• [Stated problem]:
Pull out all lines from the listing below in which the word "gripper" appears.

• [Data lines]:

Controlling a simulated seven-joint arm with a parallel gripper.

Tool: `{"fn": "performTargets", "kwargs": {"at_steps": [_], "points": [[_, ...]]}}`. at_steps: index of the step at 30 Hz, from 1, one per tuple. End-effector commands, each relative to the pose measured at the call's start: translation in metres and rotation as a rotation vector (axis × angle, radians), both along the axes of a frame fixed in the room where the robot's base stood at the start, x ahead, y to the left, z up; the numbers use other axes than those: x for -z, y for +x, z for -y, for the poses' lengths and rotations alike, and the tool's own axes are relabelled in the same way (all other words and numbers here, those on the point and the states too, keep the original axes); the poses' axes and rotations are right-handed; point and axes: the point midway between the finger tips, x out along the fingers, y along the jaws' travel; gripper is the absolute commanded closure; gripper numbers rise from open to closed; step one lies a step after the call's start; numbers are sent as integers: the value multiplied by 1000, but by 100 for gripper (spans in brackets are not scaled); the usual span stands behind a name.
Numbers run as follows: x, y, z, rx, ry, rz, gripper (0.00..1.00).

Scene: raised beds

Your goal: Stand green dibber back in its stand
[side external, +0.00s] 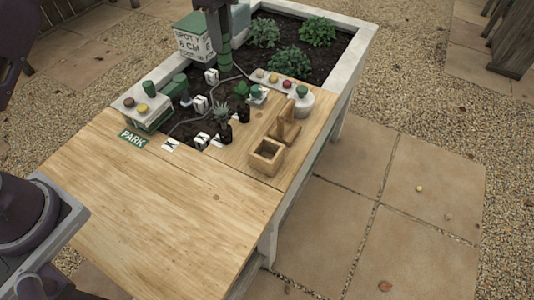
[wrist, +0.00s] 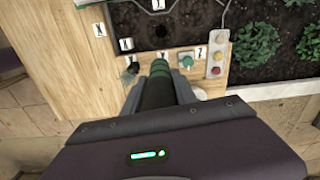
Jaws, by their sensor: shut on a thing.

• [The response]:
Controlling a simulated seven-joint arm with a parallel gripper.
Tool: `{"fn": "performTargets", "kwargs": {"at_steps": [_], "points": [[_, ...]]}}`. at_steps: index of the step at 30 Hz, from 1, one per tuple. End-effector commands, each relative to the pose measured at the call's start: translation in metres and rotation as a rotation vector (axis × angle, radians), both along the axes of a frame fixed in the room where the robot's base stood at the start, x ahead, y to the left, z up; the numbers use other axes than those: x for -z, y for +x, z for -y, for the poses' lengths and rotations alike, and the tool's own axes are relabelled in the same way (all other words and numbers here, those on the point and the states too, keep the original axes); the poses' axes and rotations are right-handed; point and axes: the point midway between the finger tips, x out along the fingers, y along the jaws' travel; gripper is the absolute commanded closure; gripper numbers rise from open to closed; step one lies a step after the call's start; numbers are sent as integers: the value multiplied by 1000, but by 100 for gripper (spans in brackets are not scaled); the usual span stands behind a name.
Numbers run as follows: x, y, z, rx, ry, rz, gripper (0.00..1.00).

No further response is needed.